--- START Given data ---

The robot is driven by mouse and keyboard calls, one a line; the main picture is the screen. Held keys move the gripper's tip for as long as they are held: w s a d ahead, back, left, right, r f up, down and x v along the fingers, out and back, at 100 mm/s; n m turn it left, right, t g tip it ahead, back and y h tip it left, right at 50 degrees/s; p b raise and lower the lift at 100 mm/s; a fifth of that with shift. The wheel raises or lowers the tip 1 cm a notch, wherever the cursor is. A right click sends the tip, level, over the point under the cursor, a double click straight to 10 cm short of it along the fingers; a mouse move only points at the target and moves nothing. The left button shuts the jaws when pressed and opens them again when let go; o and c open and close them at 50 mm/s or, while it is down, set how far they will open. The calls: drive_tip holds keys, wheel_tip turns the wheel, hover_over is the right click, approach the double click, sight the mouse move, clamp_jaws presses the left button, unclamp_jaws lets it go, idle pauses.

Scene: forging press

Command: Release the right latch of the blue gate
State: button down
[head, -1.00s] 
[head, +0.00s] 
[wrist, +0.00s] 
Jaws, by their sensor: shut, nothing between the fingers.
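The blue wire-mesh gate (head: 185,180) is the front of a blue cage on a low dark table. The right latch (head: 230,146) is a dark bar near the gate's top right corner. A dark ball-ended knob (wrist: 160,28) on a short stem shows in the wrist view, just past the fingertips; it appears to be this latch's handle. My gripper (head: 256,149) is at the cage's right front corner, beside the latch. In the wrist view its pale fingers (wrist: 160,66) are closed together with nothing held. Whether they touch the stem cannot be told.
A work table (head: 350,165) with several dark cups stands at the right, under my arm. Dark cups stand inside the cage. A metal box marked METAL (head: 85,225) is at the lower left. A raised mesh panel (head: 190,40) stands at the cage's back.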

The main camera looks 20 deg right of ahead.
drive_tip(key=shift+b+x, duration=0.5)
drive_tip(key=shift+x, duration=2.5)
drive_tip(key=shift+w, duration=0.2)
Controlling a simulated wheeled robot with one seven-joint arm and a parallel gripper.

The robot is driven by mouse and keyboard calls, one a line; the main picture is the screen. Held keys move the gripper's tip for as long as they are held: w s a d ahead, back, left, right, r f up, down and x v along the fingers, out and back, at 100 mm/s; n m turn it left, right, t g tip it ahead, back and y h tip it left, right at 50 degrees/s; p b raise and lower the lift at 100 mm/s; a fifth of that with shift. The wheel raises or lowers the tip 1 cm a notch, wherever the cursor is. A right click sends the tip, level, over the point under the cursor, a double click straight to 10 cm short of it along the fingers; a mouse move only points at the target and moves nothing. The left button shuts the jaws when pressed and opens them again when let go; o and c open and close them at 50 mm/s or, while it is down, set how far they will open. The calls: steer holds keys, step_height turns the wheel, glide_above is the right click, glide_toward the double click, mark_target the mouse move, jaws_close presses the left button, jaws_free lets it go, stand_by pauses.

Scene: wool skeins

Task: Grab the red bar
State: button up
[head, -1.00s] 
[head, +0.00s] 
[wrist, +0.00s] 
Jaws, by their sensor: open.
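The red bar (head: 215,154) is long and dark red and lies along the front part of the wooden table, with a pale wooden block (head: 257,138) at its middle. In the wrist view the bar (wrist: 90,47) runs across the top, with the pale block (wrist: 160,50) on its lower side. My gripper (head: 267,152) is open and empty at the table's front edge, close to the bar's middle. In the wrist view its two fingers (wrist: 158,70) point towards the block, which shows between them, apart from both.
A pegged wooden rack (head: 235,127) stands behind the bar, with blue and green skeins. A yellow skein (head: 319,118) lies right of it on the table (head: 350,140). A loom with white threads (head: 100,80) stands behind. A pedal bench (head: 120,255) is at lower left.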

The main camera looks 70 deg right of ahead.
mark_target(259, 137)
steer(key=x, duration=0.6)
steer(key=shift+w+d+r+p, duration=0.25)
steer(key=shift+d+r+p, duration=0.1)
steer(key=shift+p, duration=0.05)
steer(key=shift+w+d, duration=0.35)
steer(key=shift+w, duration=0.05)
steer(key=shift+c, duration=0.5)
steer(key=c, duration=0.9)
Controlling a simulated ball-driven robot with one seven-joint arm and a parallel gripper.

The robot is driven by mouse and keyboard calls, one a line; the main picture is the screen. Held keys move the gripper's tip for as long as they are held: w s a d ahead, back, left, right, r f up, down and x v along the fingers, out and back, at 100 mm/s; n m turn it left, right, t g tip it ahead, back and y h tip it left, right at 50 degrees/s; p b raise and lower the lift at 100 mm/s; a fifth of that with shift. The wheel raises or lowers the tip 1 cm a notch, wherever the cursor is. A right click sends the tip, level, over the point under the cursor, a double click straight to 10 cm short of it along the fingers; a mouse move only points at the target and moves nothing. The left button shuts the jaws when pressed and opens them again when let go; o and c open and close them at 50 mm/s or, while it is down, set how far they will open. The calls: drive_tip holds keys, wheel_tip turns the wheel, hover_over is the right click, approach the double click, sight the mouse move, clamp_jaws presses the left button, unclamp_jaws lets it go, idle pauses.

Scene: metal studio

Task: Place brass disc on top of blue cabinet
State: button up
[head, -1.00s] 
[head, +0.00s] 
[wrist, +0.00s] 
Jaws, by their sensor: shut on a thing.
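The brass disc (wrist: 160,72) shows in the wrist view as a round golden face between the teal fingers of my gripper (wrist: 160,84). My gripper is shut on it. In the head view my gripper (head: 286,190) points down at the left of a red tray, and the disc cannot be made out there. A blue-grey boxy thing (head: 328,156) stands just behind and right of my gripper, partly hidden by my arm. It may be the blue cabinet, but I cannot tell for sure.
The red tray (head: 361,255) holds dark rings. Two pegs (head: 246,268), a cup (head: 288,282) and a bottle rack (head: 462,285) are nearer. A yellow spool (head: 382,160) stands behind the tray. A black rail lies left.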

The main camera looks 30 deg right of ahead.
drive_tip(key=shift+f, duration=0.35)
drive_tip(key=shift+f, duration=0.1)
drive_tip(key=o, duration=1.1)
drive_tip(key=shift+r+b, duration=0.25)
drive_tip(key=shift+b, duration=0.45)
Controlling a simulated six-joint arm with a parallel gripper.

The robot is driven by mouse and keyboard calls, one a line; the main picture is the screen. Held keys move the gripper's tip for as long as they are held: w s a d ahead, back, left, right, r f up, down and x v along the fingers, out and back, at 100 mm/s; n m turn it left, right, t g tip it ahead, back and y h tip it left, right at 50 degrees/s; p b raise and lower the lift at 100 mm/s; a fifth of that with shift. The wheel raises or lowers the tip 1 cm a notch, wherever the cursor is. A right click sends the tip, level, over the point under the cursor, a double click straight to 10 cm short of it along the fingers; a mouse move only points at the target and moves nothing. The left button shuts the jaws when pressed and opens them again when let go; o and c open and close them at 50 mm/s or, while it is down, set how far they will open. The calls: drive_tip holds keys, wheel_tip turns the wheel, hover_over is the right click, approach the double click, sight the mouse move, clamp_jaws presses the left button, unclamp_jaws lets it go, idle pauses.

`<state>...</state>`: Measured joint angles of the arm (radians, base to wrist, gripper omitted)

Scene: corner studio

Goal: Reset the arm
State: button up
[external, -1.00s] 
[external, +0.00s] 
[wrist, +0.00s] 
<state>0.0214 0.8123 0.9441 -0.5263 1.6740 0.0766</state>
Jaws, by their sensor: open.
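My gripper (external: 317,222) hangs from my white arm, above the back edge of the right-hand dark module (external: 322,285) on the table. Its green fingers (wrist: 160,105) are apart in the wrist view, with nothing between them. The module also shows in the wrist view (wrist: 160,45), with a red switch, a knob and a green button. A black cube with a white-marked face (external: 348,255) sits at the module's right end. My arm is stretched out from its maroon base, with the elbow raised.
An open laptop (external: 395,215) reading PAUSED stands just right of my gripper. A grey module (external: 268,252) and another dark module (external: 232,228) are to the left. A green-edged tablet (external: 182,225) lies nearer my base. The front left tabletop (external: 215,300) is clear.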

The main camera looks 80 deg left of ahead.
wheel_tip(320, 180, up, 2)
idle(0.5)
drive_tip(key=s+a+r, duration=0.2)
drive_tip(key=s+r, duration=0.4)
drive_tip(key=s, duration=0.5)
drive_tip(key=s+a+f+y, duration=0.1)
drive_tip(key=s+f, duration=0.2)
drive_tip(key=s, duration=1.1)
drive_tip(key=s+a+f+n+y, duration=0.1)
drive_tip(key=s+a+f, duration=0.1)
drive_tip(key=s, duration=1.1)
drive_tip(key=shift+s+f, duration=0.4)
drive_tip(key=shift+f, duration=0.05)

--- END Given data ---

**Short exercise**
Write the number of lines containing the word "Controlling" and nothing besides it.

**Expected output**
3